- Exercise directions: In the listing that follows, the range to quote begins at the line that has "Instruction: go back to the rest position" and ends after the line that has "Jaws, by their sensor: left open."; quote it verbatim and add nothing.

- Records provided:

━━━━━━━━━━━━━━━━

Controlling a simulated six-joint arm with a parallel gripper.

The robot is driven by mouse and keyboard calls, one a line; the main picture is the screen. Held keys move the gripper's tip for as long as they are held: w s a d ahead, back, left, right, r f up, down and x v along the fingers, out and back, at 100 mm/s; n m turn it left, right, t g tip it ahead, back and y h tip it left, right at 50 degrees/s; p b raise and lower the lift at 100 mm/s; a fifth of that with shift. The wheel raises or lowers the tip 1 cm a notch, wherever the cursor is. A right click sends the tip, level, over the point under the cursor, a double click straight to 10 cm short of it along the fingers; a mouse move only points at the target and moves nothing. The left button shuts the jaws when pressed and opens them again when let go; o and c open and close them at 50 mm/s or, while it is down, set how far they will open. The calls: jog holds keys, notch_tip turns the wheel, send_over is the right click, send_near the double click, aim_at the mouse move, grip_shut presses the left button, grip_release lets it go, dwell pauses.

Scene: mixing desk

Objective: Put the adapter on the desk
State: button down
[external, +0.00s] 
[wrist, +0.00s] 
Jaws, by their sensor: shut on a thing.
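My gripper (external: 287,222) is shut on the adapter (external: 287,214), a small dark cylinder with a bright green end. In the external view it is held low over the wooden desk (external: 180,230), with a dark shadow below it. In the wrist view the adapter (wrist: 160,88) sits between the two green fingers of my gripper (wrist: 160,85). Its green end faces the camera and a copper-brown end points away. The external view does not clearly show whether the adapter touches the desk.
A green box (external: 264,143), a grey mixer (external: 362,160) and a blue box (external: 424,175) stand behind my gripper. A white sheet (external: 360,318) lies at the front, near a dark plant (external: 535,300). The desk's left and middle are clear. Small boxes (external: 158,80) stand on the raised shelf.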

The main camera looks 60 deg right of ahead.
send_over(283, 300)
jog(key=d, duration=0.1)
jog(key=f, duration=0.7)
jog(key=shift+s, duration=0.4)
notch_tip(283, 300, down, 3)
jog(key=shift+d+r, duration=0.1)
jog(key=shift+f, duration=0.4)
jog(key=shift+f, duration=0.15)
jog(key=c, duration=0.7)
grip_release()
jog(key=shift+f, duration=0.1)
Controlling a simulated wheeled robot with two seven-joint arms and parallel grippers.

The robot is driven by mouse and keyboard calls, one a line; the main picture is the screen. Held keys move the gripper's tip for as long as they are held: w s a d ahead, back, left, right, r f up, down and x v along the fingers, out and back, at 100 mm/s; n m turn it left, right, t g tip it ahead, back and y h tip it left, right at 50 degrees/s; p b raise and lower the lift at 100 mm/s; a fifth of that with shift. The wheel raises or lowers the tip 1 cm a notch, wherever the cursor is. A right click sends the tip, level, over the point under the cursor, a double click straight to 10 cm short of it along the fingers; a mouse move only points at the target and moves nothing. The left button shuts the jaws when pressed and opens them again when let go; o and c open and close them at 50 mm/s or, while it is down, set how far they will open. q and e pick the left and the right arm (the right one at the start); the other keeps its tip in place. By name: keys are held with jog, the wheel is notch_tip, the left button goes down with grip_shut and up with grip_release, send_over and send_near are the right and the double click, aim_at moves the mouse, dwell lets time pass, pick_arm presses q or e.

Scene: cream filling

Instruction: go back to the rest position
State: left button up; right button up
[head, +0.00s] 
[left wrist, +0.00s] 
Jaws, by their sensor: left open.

━━━━━━━━━━━━━━━━

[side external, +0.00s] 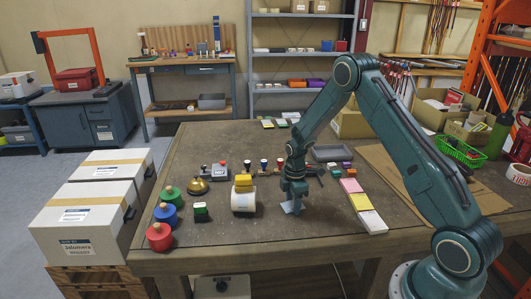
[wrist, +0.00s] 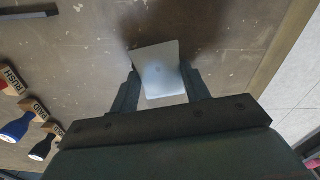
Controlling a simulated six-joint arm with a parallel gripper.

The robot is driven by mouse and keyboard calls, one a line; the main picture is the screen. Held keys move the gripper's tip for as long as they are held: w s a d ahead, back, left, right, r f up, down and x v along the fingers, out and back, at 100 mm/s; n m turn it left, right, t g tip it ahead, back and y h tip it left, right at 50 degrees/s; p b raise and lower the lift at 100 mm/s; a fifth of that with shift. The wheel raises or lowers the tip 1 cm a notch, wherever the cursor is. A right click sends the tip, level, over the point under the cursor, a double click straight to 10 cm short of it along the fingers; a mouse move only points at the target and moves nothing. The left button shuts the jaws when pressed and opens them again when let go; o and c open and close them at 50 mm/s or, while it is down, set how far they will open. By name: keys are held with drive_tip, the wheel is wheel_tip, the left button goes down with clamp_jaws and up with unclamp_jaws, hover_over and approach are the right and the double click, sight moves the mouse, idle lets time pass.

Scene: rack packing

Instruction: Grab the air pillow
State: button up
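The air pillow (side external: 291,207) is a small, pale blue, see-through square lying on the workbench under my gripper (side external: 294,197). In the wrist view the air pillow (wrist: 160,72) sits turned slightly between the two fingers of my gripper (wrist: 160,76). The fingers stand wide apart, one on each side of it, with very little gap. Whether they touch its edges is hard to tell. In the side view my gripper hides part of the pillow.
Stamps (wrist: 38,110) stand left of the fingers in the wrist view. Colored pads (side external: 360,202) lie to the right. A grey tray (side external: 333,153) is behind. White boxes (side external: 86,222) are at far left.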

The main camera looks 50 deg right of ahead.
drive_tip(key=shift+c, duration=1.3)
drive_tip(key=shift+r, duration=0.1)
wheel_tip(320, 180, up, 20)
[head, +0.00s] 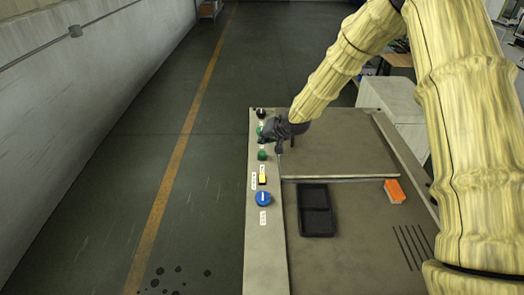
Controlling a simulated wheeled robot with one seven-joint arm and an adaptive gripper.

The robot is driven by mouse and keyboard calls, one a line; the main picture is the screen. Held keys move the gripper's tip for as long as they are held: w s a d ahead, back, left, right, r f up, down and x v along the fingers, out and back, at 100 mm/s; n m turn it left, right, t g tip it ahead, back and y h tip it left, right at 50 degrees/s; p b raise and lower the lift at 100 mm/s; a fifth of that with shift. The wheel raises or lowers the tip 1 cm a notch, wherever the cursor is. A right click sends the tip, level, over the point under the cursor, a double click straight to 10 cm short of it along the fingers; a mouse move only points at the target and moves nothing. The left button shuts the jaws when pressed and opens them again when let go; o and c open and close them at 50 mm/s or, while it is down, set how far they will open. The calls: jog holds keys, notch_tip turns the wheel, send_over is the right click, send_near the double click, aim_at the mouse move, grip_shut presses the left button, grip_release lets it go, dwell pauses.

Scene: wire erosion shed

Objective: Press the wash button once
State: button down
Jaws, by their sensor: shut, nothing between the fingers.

━━━━━━━━━━━━━━━━

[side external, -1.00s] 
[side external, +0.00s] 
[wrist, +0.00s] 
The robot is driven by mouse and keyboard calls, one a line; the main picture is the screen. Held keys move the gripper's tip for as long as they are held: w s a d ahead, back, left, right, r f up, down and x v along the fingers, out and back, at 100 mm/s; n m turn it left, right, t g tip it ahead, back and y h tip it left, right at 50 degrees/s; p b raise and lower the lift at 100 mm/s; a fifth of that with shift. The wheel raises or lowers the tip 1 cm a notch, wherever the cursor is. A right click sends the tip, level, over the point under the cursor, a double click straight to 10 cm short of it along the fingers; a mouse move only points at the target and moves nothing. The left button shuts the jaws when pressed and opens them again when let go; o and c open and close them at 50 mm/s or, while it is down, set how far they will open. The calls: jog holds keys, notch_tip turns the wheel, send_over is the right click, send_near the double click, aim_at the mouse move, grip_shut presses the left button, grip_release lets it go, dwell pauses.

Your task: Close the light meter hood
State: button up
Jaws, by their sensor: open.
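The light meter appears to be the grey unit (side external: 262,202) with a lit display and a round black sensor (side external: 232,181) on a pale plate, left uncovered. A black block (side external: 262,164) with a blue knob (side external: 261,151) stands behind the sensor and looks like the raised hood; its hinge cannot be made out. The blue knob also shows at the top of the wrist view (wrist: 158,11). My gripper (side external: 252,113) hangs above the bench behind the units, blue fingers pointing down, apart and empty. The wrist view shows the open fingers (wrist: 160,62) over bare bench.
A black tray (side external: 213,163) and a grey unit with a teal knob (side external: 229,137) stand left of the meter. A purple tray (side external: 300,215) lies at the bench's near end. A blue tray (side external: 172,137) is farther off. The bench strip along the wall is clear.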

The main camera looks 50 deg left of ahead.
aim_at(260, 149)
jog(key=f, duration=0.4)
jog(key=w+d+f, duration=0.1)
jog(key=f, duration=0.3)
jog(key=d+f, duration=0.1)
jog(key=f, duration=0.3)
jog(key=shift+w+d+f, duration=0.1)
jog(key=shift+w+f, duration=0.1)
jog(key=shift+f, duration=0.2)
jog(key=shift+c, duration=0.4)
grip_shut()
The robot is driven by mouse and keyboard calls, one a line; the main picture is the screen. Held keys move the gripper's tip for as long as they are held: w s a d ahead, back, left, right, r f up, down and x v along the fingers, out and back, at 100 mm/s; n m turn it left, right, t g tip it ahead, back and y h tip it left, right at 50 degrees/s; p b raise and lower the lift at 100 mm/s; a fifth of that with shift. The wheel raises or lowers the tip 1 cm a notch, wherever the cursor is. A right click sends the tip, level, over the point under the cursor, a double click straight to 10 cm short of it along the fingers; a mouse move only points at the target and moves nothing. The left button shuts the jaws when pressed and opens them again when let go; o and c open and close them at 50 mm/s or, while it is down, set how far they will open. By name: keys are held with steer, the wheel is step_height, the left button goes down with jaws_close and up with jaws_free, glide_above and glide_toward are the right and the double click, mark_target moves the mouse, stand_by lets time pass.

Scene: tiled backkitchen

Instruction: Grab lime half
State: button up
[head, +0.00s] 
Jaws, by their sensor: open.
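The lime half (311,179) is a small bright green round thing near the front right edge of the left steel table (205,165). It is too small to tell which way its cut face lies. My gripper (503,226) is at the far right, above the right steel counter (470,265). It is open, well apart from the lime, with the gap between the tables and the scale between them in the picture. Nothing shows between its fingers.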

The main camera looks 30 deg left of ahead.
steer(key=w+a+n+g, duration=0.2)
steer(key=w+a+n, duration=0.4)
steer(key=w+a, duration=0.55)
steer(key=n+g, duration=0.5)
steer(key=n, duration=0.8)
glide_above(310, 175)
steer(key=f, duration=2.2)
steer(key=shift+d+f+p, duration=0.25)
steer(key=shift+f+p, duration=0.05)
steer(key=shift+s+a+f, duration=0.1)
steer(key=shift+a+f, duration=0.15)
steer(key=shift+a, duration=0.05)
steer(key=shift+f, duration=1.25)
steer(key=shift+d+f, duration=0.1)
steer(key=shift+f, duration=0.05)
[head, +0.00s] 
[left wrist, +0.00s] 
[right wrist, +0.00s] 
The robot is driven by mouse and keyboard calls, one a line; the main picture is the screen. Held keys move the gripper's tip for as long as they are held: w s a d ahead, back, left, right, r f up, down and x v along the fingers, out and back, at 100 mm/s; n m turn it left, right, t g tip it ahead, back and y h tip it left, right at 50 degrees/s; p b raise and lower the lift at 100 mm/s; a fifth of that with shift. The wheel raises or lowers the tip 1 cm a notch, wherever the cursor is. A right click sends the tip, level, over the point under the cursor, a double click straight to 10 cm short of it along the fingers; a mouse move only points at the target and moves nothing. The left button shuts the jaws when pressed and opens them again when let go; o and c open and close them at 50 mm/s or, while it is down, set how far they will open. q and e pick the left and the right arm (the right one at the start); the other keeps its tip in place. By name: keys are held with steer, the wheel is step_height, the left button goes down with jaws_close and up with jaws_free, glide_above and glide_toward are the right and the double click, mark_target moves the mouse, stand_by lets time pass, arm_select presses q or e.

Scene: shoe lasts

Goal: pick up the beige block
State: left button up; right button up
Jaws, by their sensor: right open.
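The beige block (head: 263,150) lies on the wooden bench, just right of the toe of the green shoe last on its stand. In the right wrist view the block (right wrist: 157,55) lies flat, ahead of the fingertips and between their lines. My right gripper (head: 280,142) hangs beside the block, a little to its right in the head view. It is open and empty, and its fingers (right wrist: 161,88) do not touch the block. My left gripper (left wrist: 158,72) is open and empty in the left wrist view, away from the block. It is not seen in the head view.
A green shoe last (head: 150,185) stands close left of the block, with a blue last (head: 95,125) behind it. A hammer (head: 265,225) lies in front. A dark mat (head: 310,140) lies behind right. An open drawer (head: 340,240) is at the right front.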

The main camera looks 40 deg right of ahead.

━━━━━━━━━━━━━━━━

- Answer to this task:
Instruction: go back to the rest position
State: left button up; right button up
[head, +0.00s] 
[left wrist, +0.00s] 
Jaws, by their sensor: left open.

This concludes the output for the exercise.